--- start of INFORMATION PROVIDED ---

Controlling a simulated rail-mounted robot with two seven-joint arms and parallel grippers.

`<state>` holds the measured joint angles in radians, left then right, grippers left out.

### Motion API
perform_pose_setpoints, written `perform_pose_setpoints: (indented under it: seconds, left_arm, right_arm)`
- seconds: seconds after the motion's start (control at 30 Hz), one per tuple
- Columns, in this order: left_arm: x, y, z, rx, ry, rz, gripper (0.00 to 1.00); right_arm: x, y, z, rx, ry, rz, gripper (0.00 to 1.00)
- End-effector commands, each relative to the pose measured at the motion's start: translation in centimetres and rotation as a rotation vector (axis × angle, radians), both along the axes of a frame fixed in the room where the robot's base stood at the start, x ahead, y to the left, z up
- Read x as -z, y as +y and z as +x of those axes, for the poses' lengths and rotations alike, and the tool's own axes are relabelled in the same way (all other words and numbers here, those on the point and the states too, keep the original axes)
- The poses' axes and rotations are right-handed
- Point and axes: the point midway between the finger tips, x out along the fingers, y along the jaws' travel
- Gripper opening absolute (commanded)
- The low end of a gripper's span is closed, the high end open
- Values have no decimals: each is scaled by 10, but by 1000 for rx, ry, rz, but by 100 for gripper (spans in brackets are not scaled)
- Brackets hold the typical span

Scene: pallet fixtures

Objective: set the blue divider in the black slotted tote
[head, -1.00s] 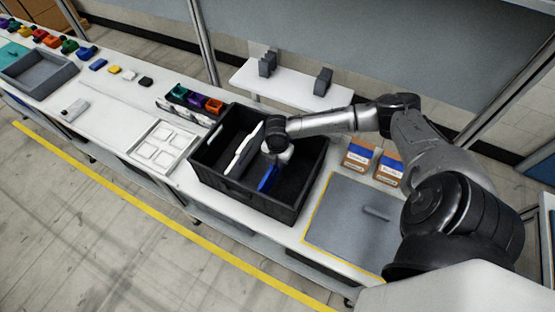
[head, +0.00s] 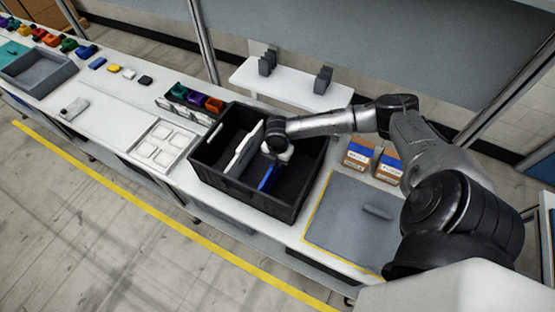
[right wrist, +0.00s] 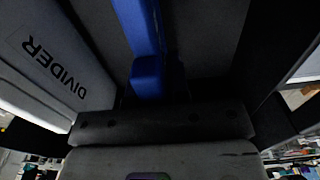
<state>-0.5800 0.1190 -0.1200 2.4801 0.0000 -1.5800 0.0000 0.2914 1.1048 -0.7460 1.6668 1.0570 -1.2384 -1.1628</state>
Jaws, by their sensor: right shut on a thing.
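The black slotted tote (head: 273,207) stands on the white bench. The blue divider (head: 268,178) is inside the tote, in its right part, partly hidden under my right gripper (head: 276,152). My right gripper is shut on the blue divider, which also shows in the right wrist view (right wrist: 142,35) running up from the jaws. I cannot tell whether its lower edge sits in slots. A white divider (head: 243,148) stands across the tote left of it; its side, lettered DIVIDER (right wrist: 55,68), shows in the right wrist view. My left gripper is not in view.
A white tray with square pieces (head: 163,146) is left of the tote. Small cartons (head: 358,155) and a grey mat (head: 350,222) lie to the right. A raised shelf (head: 290,87) is behind.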

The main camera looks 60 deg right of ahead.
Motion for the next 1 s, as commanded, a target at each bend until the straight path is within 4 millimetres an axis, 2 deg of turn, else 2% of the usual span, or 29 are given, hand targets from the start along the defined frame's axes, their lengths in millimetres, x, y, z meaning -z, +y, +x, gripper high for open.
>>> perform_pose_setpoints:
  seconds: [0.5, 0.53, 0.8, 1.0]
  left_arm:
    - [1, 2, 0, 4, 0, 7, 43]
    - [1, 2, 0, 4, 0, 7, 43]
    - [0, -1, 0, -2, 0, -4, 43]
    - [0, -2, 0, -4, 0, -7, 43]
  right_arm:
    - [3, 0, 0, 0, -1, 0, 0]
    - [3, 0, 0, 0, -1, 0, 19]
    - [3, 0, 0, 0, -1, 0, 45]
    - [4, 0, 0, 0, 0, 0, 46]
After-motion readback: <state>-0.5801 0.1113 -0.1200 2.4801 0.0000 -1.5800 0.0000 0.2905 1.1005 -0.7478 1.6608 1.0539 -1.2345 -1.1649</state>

--- end of INFORMATION PROVIDED ---

GOAL →
Extract from the data every line where "rotations" shows up.

RESPONSE TO THIS TASK →
- Read x as -z, y as +y and z as +x of those axes, for the poses' lengths and rotations alike, and the tool's own axes are relabelled in the same way (all other words and numbers here, those on the point and the states too, keep the original axes)
- The poses' axes and rotations are right-handed

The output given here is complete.